Extract the listing in its entirety, keeping each line identical to the original.

<<<<

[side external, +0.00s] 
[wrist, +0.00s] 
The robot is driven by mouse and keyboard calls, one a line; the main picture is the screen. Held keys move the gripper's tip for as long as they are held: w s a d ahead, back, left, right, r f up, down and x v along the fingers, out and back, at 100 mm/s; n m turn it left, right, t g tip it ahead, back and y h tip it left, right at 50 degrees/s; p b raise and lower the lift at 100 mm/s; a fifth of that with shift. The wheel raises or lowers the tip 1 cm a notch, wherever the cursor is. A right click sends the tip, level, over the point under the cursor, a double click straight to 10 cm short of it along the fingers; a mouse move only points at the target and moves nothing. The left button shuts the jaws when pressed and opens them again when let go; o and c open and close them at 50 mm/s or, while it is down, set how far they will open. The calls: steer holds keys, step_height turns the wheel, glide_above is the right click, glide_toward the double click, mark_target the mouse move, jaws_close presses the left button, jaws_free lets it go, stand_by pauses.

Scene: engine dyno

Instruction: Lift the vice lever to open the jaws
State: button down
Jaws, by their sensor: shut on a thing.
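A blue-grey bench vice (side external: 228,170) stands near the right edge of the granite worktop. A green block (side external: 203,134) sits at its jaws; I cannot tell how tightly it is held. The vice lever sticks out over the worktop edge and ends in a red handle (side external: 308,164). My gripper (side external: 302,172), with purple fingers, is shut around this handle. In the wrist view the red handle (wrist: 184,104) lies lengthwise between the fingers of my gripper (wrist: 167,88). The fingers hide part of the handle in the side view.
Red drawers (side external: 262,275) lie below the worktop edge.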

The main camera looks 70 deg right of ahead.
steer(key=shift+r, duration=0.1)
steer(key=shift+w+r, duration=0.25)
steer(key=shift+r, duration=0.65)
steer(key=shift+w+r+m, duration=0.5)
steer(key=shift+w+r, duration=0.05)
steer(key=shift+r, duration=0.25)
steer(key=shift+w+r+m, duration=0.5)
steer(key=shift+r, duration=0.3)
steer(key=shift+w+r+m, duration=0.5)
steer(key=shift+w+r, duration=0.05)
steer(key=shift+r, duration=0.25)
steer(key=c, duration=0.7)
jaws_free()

>>>>

Complete response:
[side external, +0.00s] 
[wrist, +0.00s] 
The robot is driven by mouse and keyboard calls, one a line; the main picture is the screen. Held keys move the gripper's tip for as long as they are held: w s a d ahead, back, left, right, r f up, down and x v along the fingers, out and back, at 100 mm/s; n m turn it left, right, t g tip it ahead, back and y h tip it left, right at 50 degrees/s; p b raise and lower the lift at 100 mm/s; a fifth of that with shift. The wheel raises or lowers the tip 1 cm a notch, wherever the cursor is. A right click sends the tip, level, over the point under the cursor, a double click straight to 10 cm short of it along the fingers; a mouse move only points at the target and moves nothing. The left button shuts the jaws when pressed and opens them again when let go; o and c open and close them at 50 mm/s or, while it is down, set how far they will open. The calls: steer holds keys, step_height turns the wheel, glide_above is the right click, glide_toward the double click, mark_target the mouse move, jaws_close presses the left button, jaws_free lets it go, stand_by pauses.

Scene: engine dyno

Instruction: Lift the vice lever to open the jaws
State: button down
Jaws, by their sensor: shut on a thing.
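A blue-grey bench vice (side external: 228,170) stands near the right edge of the granite worktop. A green block (side external: 203,134) sits at its jaws; I cannot tell how tightly it is held. The vice lever sticks out over the worktop edge and ends in a red handle (side external: 308,164). My gripper (side external: 302,172), with purple fingers, is shut around this handle. In the wrist view the red handle (wrist: 184,104) lies lengthwise between the fingers of my gripper (wrist: 167,88). The fingers hide part of the handle in the side view.
Red drawers (side external: 262,275) lie below the worktop edge.

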The main camera looks 70 deg right of ahead.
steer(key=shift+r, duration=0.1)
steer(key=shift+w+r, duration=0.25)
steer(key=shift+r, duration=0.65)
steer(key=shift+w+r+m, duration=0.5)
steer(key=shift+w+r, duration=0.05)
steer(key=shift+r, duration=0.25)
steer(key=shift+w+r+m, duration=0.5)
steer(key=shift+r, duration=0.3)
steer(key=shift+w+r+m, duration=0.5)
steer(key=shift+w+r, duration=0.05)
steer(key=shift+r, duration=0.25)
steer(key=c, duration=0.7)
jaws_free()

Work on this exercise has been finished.